◆ Objective: Print the material below exactly as it stands, please, from its first line to the line holding "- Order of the", with no pictures.
────────────────────────────────────────
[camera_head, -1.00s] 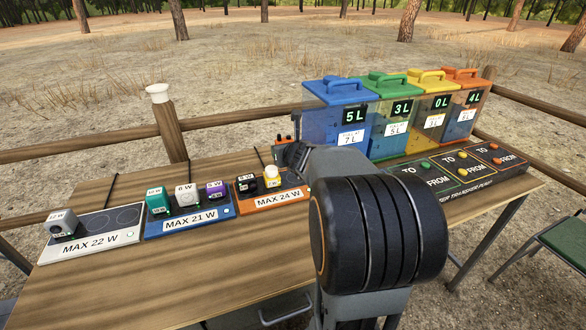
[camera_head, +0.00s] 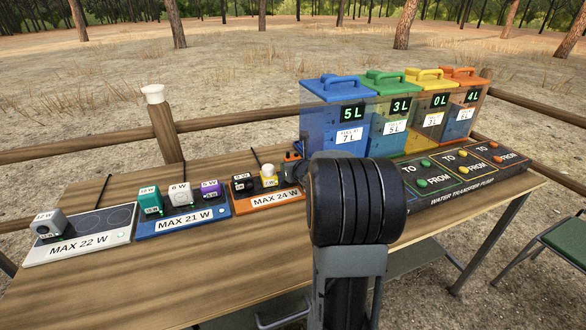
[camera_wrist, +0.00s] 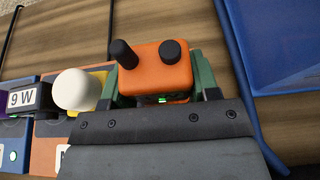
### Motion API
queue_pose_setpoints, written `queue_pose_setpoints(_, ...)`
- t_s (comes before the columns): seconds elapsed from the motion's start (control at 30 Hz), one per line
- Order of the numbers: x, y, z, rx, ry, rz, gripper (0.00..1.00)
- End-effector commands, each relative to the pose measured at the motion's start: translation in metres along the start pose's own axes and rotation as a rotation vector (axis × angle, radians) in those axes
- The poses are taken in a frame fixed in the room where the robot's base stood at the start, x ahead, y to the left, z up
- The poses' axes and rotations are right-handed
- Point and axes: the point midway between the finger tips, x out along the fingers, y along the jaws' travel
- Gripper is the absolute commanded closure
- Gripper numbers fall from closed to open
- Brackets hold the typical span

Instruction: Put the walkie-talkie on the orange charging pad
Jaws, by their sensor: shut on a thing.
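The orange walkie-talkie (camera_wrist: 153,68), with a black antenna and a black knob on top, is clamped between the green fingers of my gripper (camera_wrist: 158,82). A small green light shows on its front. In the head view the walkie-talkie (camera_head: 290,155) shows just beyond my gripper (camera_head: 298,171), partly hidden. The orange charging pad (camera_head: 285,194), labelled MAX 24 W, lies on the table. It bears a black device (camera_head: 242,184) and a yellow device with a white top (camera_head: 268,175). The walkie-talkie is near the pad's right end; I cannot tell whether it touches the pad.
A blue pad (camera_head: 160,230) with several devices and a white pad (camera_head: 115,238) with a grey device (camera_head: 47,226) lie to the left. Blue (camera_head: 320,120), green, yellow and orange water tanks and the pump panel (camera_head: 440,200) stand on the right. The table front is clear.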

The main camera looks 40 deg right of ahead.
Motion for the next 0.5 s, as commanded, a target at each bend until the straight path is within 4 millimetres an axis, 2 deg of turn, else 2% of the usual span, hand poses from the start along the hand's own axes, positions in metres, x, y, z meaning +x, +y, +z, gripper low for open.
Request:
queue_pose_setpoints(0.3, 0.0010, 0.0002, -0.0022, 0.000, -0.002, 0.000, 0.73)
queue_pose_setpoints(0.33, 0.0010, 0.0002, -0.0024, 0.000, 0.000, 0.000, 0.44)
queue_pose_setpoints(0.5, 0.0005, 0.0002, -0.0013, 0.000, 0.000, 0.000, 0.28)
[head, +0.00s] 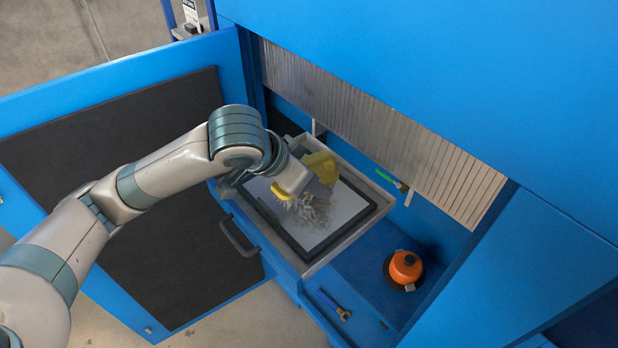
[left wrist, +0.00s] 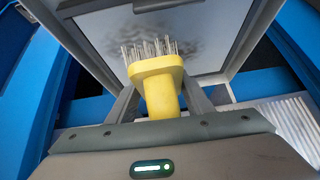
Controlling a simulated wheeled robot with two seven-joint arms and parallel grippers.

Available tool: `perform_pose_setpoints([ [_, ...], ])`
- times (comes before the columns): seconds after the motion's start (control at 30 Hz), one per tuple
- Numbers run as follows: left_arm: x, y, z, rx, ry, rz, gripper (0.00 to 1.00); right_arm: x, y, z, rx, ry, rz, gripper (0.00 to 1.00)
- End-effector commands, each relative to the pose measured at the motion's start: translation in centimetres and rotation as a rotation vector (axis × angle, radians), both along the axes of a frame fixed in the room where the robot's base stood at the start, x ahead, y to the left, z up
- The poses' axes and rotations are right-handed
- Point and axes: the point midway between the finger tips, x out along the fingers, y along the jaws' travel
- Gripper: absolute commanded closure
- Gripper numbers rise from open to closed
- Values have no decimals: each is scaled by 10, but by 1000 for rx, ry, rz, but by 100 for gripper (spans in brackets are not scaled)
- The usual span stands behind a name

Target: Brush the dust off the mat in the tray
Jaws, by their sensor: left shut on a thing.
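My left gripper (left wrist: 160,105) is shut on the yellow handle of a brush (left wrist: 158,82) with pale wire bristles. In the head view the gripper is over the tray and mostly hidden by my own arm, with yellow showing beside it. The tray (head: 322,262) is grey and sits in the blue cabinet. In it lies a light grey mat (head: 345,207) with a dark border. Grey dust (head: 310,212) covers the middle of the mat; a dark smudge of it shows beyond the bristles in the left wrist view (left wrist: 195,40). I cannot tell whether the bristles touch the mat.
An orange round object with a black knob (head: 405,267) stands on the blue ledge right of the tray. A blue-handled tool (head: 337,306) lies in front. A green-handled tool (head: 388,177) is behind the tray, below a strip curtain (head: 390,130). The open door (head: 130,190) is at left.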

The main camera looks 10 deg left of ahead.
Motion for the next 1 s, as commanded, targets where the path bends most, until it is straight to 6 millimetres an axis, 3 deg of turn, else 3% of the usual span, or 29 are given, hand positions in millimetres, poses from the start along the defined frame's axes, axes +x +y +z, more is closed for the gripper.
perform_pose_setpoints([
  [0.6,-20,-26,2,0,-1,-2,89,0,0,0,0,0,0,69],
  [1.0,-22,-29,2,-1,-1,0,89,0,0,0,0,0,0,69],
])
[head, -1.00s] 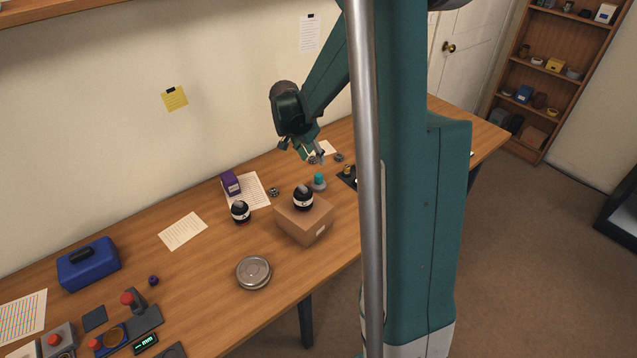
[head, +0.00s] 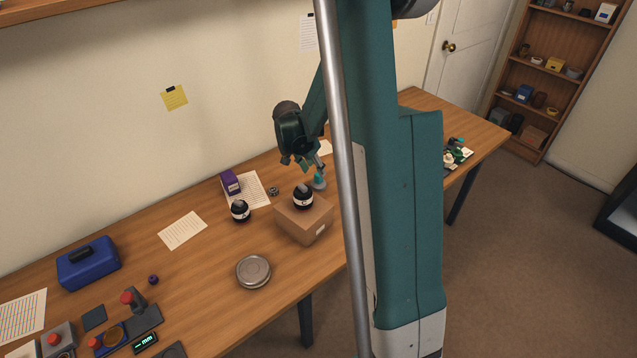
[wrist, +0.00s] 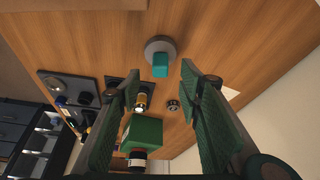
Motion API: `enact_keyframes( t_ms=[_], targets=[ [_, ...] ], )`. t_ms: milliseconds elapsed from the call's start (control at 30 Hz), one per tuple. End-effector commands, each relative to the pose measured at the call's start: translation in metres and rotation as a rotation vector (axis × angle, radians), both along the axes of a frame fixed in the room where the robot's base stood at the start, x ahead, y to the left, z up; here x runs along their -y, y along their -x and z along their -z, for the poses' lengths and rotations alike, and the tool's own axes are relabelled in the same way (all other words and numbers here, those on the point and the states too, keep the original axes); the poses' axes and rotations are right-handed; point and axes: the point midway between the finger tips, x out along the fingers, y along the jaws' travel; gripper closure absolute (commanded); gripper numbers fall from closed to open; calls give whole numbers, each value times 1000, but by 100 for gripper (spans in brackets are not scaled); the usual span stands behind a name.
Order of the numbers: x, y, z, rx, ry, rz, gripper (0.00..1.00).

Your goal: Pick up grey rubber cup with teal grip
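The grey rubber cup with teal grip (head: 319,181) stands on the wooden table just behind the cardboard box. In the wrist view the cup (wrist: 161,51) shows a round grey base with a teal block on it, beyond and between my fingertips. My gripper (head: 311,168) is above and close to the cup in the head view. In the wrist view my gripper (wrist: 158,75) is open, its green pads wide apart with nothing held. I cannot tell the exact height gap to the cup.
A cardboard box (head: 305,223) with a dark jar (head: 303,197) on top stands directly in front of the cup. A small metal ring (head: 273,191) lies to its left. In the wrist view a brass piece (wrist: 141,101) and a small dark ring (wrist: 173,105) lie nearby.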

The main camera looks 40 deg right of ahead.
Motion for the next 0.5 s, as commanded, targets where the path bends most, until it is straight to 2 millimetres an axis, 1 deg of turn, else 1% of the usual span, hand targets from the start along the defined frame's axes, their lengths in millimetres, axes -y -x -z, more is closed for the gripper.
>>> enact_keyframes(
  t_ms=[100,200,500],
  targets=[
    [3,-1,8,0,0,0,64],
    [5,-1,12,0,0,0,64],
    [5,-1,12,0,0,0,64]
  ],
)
────────────────────────────────────────
◆ Output of the exercise:
[camera_head, -1.00s] 
[camera_head, +0.00s] 
[camera_wrist, +0.00s] 
### Motion API
queue_pose_setpoints, written `queue_pose_setpoints(_, ...)`
- t_s (comes before the columns): seconds elapsed from the motion's start (control at 30 Hz), one per line
- Order of the numbers: x, y, z, rx, ry, rz, gripper (0.00..1.00)

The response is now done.